私の家は会社から距離にして約40キロ離れている。通常この距離を徒歩通勤する人はまず居ない。自転車でも多分きつい。一般的にはこの場合、会社から名古屋駅迄は地下鉄で、名古屋駅からウチ迄はJRを利用することになる。それでも1時間以上はかかる。
まずは新栄町駅から地下鉄に乗る。当然座ることが出来ない。でも、この時点ではまだまだ立ち続ける事が可能であったため、素知らぬ顔をして立っていた。とりあえず私の目の前に座って声高々に喋っているミニスカで細いまゆ毛のジョシコーセーどもには私の苦しみは分からないだろう。ついでに言うと、隣に立って携帯電話でけたたましく喋っている若ゾーにも、無論、後ろに立っている化粧が濃いおばはんにも分からないだろう。
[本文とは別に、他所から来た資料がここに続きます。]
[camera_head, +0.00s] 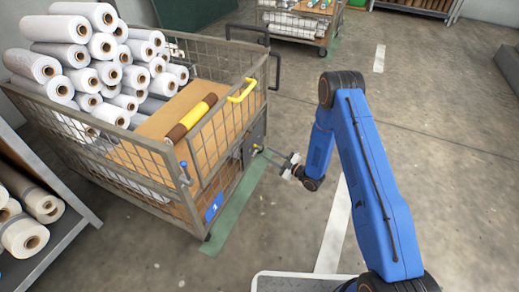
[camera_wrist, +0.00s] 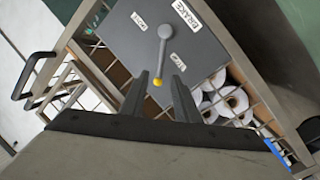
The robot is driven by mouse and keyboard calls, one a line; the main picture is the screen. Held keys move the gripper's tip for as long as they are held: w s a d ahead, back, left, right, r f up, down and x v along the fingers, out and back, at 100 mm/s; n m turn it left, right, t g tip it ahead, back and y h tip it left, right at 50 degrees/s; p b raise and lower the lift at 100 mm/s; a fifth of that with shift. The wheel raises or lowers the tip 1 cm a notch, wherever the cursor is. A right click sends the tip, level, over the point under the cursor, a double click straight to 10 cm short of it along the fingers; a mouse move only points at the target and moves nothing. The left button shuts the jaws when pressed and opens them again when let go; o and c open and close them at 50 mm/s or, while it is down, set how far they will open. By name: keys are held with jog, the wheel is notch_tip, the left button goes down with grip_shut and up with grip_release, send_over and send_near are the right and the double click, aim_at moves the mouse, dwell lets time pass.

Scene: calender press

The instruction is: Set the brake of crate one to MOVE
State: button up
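Crate one (camera_head: 190,168) is a wire-mesh crate loaded with white rolls. In the wrist view a grey brake plate (camera_wrist: 125,44) carries a BRAKE label (camera_wrist: 193,16). A grey lever (camera_wrist: 162,55) with a yellow tip (camera_wrist: 158,82) hangs from a round pivot. Two small labels lie beside it, one upper left (camera_wrist: 138,19) and one lower right (camera_wrist: 177,58); their words are hard to read. The lever lies closer to the lower-right one. My gripper (camera_wrist: 159,76) is open, its fingers either side of the yellow tip. It also shows in the head view (camera_head: 281,161) beside the crate's side.
A shelf with rolls (camera_head: 35,235) stands at lower left, and another crate (camera_head: 300,25) stands behind. The floor to the right is clear.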

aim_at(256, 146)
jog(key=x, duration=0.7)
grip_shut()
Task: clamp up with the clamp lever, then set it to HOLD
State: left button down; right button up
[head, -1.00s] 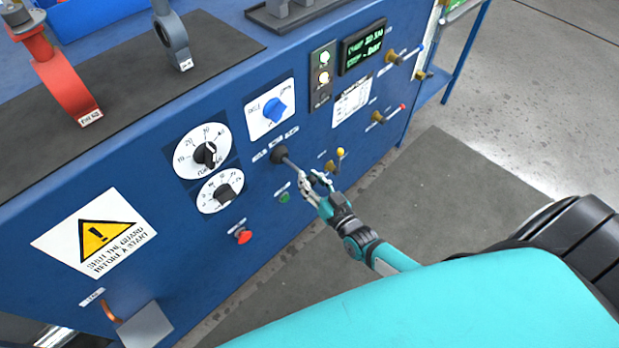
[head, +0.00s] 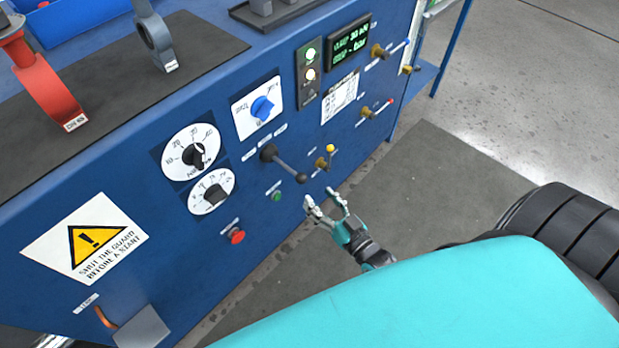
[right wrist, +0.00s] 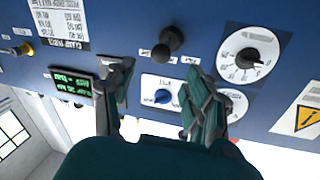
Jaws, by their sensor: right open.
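The clamp lever (head: 285,165) is a dark rod with a black ball knob on the blue panel, slanting down to the right from its round base. The labels around it are too small to read. In the right wrist view its knob (right wrist: 171,40) shows beyond the fingers. My right gripper (head: 321,199) is open and empty, just below and right of the knob, apart from it. Its two spread fingers (right wrist: 158,88) show in the right wrist view with nothing between them. My left gripper is not in view.
A blue selector knob (head: 262,108), two dials (head: 191,152), a red button (head: 236,236), a green button (head: 277,195) and a yellow-tipped valve (head: 325,161) surround the lever. Two lamps (head: 310,65) are lit beside a green-text display (head: 348,43).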

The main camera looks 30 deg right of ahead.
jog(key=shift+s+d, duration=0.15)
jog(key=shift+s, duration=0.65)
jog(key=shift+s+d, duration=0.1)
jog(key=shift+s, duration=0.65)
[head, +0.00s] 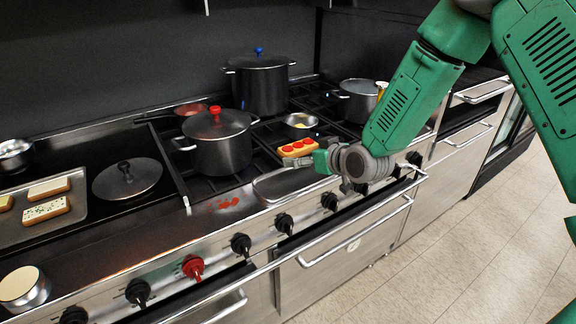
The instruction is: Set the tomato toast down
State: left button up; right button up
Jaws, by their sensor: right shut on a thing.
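The tomato toast (297,148), a pale slice topped with red tomato rounds, is at the front right of the stove. My right gripper (322,160) reaches in from the right and is shut on the toast's right end. The toast looks roughly level, above a shiny metal surface (283,184) at the stove's front edge. The gap beneath the toast is hard to judge, and the fingers partly hide its right end. My left gripper is not in view.
A red-knobbed pot (218,150) stands left of the toast, with a small metal bowl (300,124) behind it. A tall blue-knobbed pot (259,86) is farther back. A tray (75,205) with bread slices and a lid (127,179) lie at left. Red marks (228,203) show on the front ledge.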

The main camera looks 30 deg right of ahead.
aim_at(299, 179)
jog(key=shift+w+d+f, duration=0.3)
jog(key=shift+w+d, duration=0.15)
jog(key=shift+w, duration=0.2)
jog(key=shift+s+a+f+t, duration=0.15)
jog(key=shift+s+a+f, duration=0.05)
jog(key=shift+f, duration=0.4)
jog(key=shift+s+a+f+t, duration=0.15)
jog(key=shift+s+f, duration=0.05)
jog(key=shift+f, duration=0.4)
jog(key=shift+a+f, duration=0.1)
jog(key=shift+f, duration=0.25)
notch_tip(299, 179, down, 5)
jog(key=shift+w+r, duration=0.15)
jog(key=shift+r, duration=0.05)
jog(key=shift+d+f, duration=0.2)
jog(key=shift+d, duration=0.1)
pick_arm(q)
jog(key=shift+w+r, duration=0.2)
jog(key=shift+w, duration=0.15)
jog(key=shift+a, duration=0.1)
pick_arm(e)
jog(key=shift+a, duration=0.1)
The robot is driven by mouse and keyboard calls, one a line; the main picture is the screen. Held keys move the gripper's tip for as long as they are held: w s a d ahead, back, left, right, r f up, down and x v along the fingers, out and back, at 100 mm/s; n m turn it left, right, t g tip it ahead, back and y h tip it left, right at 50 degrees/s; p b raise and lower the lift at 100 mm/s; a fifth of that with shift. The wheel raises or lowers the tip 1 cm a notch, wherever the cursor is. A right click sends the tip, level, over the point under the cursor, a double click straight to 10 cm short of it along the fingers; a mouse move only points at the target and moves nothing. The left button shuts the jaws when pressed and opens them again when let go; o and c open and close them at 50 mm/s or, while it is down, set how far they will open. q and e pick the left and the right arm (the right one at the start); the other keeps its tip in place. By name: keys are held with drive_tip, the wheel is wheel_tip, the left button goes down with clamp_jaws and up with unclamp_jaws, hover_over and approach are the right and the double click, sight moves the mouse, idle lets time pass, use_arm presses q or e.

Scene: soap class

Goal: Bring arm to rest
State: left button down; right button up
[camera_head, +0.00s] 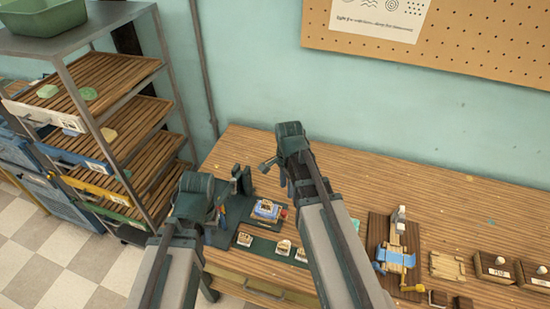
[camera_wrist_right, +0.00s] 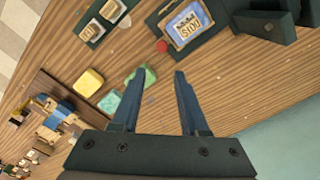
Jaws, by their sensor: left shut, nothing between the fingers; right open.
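My left arm comes up from the bottom in the head view, with its dark gripper (camera_head: 220,213) low over the left end of the wooden table (camera_head: 345,160); the gripper is shut and empty, and its fingers are partly hidden. My right arm reaches up over the middle of the table, its wrist near the back edge. In the right wrist view my right gripper (camera_wrist_right: 155,80) is open, its two blue-grey fingers apart with nothing held between them. A green soap piece (camera_wrist_right: 145,74) and a yellow one (camera_wrist_right: 89,82) lie on the table beyond and left of the fingers.
A framed blue-and-white block (camera_head: 266,210) and a dark tray of small pieces (camera_head: 262,247) sit between my arms. A shelf rack (camera_head: 100,140) stands left. Bare table lies behind.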

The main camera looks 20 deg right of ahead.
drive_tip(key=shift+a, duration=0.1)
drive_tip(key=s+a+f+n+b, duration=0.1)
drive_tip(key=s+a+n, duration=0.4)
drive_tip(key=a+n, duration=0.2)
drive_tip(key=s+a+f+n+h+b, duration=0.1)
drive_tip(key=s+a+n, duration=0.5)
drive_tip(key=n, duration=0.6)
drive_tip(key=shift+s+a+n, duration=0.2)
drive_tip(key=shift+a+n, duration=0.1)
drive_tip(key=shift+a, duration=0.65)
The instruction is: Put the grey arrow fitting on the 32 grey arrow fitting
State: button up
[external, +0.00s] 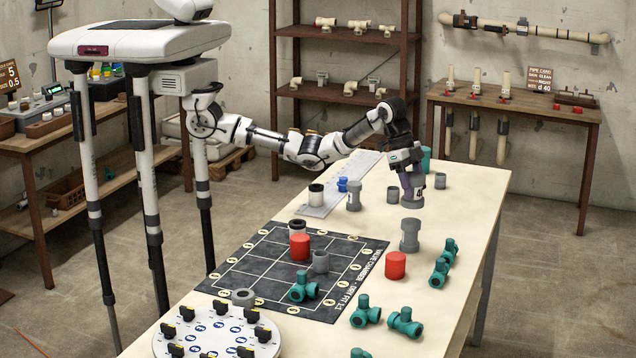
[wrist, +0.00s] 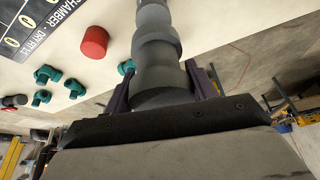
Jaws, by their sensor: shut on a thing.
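My gripper (external: 409,185) is shut on a grey fitting (external: 413,201) and holds it upright at the right side of the table. A pale mark, partly hidden by a finger, shows on its side. In the wrist view my gripper (wrist: 160,78) has dark fingers on both sides of the grey fitting (wrist: 163,72). Another grey fitting (external: 409,236) with a wide top stands upright just nearer the camera. The two look apart in the external view; in the wrist view more grey rounded parts (wrist: 153,20) line up beyond the held one. I cannot read a 32 on any fitting.
A red cylinder (external: 395,266) and several teal fittings (external: 364,312) stand near the front. A black grid mat (external: 262,268) holds several parts. A round dial tray (external: 215,335) is at front left.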

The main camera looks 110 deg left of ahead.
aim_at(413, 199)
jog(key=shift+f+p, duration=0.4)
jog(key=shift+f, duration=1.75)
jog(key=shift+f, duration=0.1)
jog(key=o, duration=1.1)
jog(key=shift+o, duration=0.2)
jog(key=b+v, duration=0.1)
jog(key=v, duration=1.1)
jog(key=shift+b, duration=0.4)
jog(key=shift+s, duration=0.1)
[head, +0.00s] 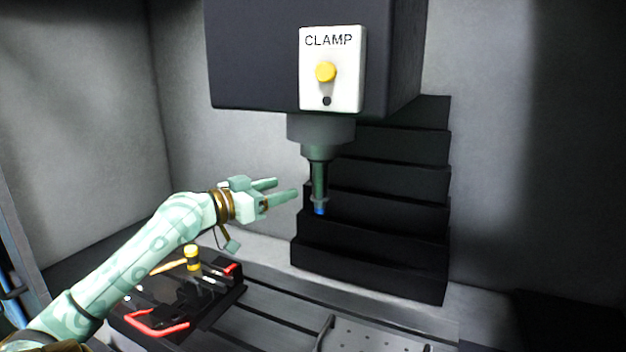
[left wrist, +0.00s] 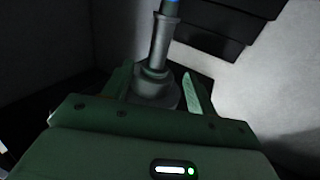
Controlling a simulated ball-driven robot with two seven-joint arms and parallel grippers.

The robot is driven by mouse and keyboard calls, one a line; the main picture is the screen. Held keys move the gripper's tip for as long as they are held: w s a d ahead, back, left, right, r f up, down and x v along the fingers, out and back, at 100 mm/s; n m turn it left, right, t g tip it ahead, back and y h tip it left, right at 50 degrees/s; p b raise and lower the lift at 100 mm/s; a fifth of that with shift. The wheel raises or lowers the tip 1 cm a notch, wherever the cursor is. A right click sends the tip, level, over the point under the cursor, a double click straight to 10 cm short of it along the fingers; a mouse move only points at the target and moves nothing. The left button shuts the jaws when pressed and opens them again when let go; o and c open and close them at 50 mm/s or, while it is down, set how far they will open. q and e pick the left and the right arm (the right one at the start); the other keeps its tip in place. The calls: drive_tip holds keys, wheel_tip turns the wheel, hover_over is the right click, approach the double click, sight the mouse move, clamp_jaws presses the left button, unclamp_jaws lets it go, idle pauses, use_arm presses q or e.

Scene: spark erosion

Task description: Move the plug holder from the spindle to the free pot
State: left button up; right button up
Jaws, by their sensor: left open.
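The spindle (head: 321,129) hangs below a dark machine head. The plug holder (head: 319,180) is a slim grey-green piece pointing straight down from it, with a blue tip. My left gripper (head: 285,188) is open and empty, just left of the holder, its fingers pointing towards it at about its lower half. In the left wrist view the holder (left wrist: 159,45) appears between the lines of the open fingers (left wrist: 158,92), with blue at the top edge. I cannot tell its exact distance from the fingers. I cannot make out a free pot. My right gripper is not in view.
A white CLAMP panel (head: 332,89) with a yellow button (head: 325,72) is on the machine head. Black steps (head: 385,216) rise behind the holder. A dark tray (head: 226,296) with a yellow mallet (head: 192,257) and red handles lies below my left arm. A perforated plate (head: 375,337) is at the bottom.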

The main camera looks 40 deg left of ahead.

そうしているうちに、どうにか名古屋駅に到着した。この名古屋駅は地方都市でも全国的には大手の部類に入るのにも関わらず、エスカレーターの設置率が著しく悪い駅である。特に私が普段からひいきにしている地下鉄東山線からJR名古屋駅の東海道本線大垣方面ホームへの通り道には1本もエスカレーターが設置されていないのである。およそ地下2階から地上3階に相当する高低差を全て階段で賄われている。
普段ならばこのような事を考える間もなくさっさと階段を昇ってしまうのだが、この日はこの階段がやたら苦痛になった。この時、たまたま傘を持っていたので傘を杖のように使いながらどうにか階段を上がるが、次第に体中から脂汗がにじみ出てくる。
JR名古屋駅の桜通口は新装開店したばかりの新しい入り口である。その改札口の前で暫く悩む。この改札口の上に電車の発車時間を集中表示しているのである。この時間の電車は8両が来ない限り、まず座れない。一番の先発電車は7分後の快速大垣行きだが、あれは4両編成である。長年の経験からどの時間の列車が8両かという事は大体分かっている。その次の普通 電車はもしかすると3両。いや、下手すると2両の電車がやってくるかもしれない。多分というか絶対にこれも座れないだろう。
どうしようかと考えたときに、その次に『ホームライナー』が控えているのを発見した。この電車、いわゆる指定席車両で、指定席料として310円也を支払う必要がある。普段から小遣いの支出に対しリストラを敢行している私としては、ばかばかしいので絶対に乗ることは無いのだが、今はこれが救いの神様のように見えた。ただし、発車まで20分近く待たなければならない。
体調はさらに悪化しているようだった。その待ち時間をどこかのベンチで座っていようかと思って回りを見渡すが、改めて考えると名古屋駅はベンチが殆どと言って無い駅である。いや、全く無いと言い切ってもあながち間違いではない。仕方無いからここは素直に改札を通り、ホームに上がることにした。駅構内にはベンチは無いが、ホームには若干のベンチが設置されているのである。そのままホームライナーが発着する3番4番ホームに汗を流しながら上がり、まず指定席券をゲットしてからベンチを探す。しかし、数少ないベンチは既にサラリーマンの占領下に置かれており、負傷兵の入る余地は無い。仕方ないので階段の壁にもたれかけながらしゃがんでいた。既に頭がクラクラしている。
どうにか電車に乗り込んだ後も、起きているのか寝ているのかよくわからない半生状態で、とにかく降りる駅を間違えないようにするのに精一杯であった。やがて電車は降りるべき駅、穂積に近づいた。電車が長良川を渡るのを見計らってイスから起き上がる。そのまま出入り口方面へ歩き出すのだが、その足取りはまるで酔っ払いの足取りそのものである。
無事に電車から離脱した後、今度は階段を降りなくてはいけない。そう、この穂積駅にも当然ながらエスカレータ設備は無い。ここで当然と言いきったのは、穂積駅は名古屋駅とは比べようが無い程の田舎の駅だからである。改札を出てからすぐに待合室に向かい、そこの公衆電話からウチへ電話し、すぐに迎えに来て欲しいと頼んだ。数年前まではこの公衆電話は行列が出来ている程の人気者であったが、最近では巷では随分と携帯電話が普及したおかげで公衆電話の待ち時間が劇的に改善されたのである。
さて、なんとか自宅までたどり着いた私は着替えて軽く常備薬を飲んでからすぐに、バタンキューと、布団中の人となったのであった。